**Given task**
Reproduce exactly the lines starting at the line that contains "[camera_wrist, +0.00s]" and ending at the line that contains "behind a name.". Omit pictures.

**Data section**
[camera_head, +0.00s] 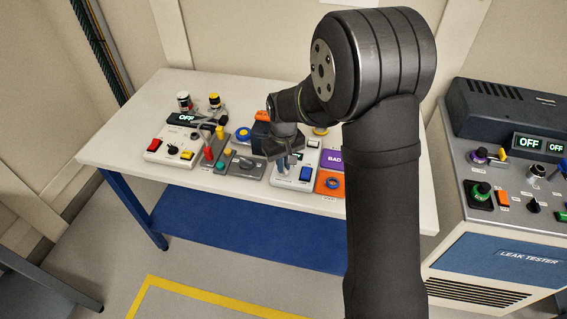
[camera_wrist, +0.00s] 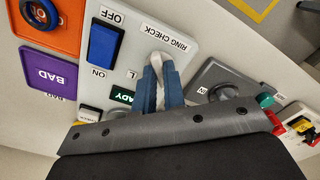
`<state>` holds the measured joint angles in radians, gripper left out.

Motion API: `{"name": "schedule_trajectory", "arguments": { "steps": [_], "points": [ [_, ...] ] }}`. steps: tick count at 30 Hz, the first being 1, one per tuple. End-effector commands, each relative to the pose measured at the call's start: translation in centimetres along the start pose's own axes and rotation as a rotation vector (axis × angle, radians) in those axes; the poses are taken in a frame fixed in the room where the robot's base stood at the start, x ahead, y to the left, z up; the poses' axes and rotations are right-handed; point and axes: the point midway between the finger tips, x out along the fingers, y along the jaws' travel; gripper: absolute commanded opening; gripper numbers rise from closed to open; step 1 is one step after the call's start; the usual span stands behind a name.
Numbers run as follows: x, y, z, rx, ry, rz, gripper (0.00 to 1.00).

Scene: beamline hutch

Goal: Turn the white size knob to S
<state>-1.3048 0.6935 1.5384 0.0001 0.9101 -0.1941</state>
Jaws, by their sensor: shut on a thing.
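The white size knob (camera_wrist: 161,60) sits on the light RING CHECK panel (camera_wrist: 140,40) and shows between the fingers of my gripper (camera_wrist: 162,84) in the wrist view. The blue-grey fingers are shut on it. An L mark is readable beside the knob; no S mark can be made out, and the fingers hide much of the knob, so I cannot tell its setting. In the head view my gripper (camera_head: 284,164) is over the left part of the same panel (camera_head: 293,184), and the knob cannot be made out there.
A blue OFF/ON switch (camera_wrist: 107,44) and a partly covered green-lettered display (camera_wrist: 121,95) are on the same panel. Purple BAD (camera_wrist: 48,72) and orange (camera_wrist: 69,28) plates lie to one side, a grey knob panel (camera_wrist: 216,78) to the other. The table's front strip (camera_head: 200,182) is clear.

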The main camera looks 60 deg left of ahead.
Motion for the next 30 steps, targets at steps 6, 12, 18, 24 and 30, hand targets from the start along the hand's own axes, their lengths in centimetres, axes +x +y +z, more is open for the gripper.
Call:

**Response to this task**
[camera_wrist, +0.00s] 
`<state>` holds the measured joint angles in radians, gripper left out.

Motion API: `{"name": "schedule_trajectory", "arguments": { "steps": [_], "points": [ [_, ...] ] }}`. steps: tick count at 30 Hz, the first being 1, one per tuple. End-effector commands, each relative to the pose measured at the call's start: translation in centimetres along the start pose's own axes and rotation as a rotation vector (axis × angle, radians) in those axes; the poses are taken in a frame fixed in the room where the robot's base stood at the start, x ahead, y to the left, z up; the poses' axes and rotations are right-handed; point and axes: the point midway between the finger tips, x out along the fingers, y along the jaws' travel; gripper: absolute commanded opening; gripper numbers rise from closed to open; step 1 is one step after the call's start; the usual span stands behind a name.

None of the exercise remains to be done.